The most basic commandment of our culture:

Thou shalt pretend there is nothing wrong.

Indigenous cultures, uncivilized societies that did not build cities and lived as hunters and gatherers or small scale subsistence farmers, were land-based cultures. Their livelihoods were based on the land and the ecosystems.
Our culture –in the broadest sense civilization, in the narrower sense western, more recently industrial civilization– is based on faith. In terms of livelihoods, our culture is no longer based solely on the exploitation of its land base, but on the hyper-exploitation of almost all parts of the world, including the oceans.

The people of our culture do not live in the real physical world. With their cities they have built their own world, and with their beliefs their own artificial reality. They have sealed themselves off from the real world and the truth. Our culture is characterized by an increasingly complex technology. People are proud of it, identify with it and trust technology with an almost unshakable faith. Last but not least, they regard technology as synonymous with progress. Cultures without complex technology have for our culture about as much value as ecosystems. They are exploited, assimilated, “developed”, and ultimately destroyed.

Our culture is based on faith, because only with strong belief systems, coupled with the corresponding propaganda machinery, can a potentially volatile mass like our modern society with its unprecedented number of people be managed, controlled and kept reasonably stable. Mass propaganda has always been of great importance for civilization. From the invention of writing to book printing, newspapers, mail, telegraphy, telephone, fax, radio, television and the Internet; mobile phones and smartphones; to social media, that gives us the illusion of contact with other people, while in reality we are sitting lonely in front of the screen of a machine. Technology is never neutral. Our form of technology is not so much a sign of a particularly advanced culture but a necessary instrument with which those in power keep us under control. The current IT technology with its screen culture and digital hallucinations is the most effective opium for the masses ever invented, and at the same time the most perfect mass surveillance apparatus ever invented.

We have no culture and we have no society.

Although I use these terms for lack of alternatives, our form of society is actually a kind of anti-culture, that destroys any form of original culture and community. A culture would be a set of social rules, values and norms, aimed at organizing a stable and sustainable society. Essentially, culture regulates the relationship between human and non-human beings, i.e. the interaction with the land base, as well as the relationships between humans themselves.

The current form of liberalism, capitalism, consumerism, individualism, techno cult and popculture neither knows rules for a meaningful interaction with the land base, nor for the people between themselves. The only rule is the often unspoken, but very strong hierarchy with money as a synonym for power. Money has no value in itself. Yet for most people, money is like a religious fetish for which they do almost everything.

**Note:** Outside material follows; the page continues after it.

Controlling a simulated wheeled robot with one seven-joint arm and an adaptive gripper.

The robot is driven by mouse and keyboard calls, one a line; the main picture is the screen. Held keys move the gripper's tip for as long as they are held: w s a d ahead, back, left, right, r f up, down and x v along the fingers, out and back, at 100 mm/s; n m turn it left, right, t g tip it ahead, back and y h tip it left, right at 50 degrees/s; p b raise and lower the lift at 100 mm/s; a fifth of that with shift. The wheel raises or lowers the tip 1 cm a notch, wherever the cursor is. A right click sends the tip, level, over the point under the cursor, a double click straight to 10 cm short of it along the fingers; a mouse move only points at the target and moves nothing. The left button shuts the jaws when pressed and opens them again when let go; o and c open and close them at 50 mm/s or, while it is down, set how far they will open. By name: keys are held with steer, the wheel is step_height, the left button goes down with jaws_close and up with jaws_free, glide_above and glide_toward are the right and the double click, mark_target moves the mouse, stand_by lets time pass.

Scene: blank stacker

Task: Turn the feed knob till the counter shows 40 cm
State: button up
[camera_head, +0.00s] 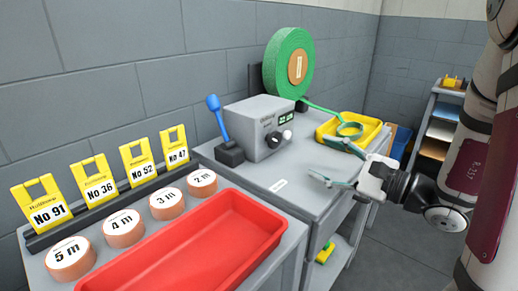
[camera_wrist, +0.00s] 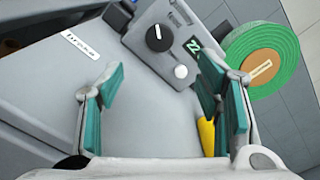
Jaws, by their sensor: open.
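The grey feed box (camera_head: 250,120) stands on the grey cabinet top. Its black feed knob (camera_head: 273,140) faces my side; in the wrist view the knob (camera_wrist: 160,38) has a white pointer line. The green counter (camera_head: 286,119) appears to read 22 cm; in the wrist view only part of the counter (camera_wrist: 194,46) shows. A white round button (camera_wrist: 181,71) sits beside the knob. My gripper (camera_head: 334,162) is open and empty, to the right of the box and apart from the knob. In the wrist view the knob lies ahead between the fingers (camera_wrist: 160,85).
A green strap reel (camera_head: 276,62) stands behind the box. A blue-handled lever (camera_head: 218,118) is at its left. A yellow tray (camera_head: 372,137) lies behind my gripper. A red tray (camera_head: 245,205), tape rolls (camera_head: 124,225) and numbered yellow tags (camera_head: 97,180) are at front left. The cabinet top before the box is mostly clear.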

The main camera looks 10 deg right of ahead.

The beliefs of our culture have direct and profound effects on the real world, and my own life. Why do you pay rent? I pay rent because I know that if I didn’t, ultimately the police would force me out of my apartment and I‘d be homeless. So I pay rent because I have to bow to structural violence. That the landlord owns my apartment and I have to pay for the right to live here is not based on any natural or physical laws, but is a purely social convention. It only works because the majority of the population believes in the right of the owners to exploit those who don’t own. In fact I have to work for my landlord, for the only purpose of making him even richer than he already is.
Many of the beliefs on which our culture is based are not particularly credible in themselves and have a quasi-religious character, so the people of our culture must be indoctrinated from an early age. Without permanent indoctrination, our “culture” would immediately fall apart. That is why those in power were so afraid of the 60’s hippie culture and drugs like cannabis and LSD: because they are able, in a sense, to resolve social conditioning. But obviously that wasn’t enough.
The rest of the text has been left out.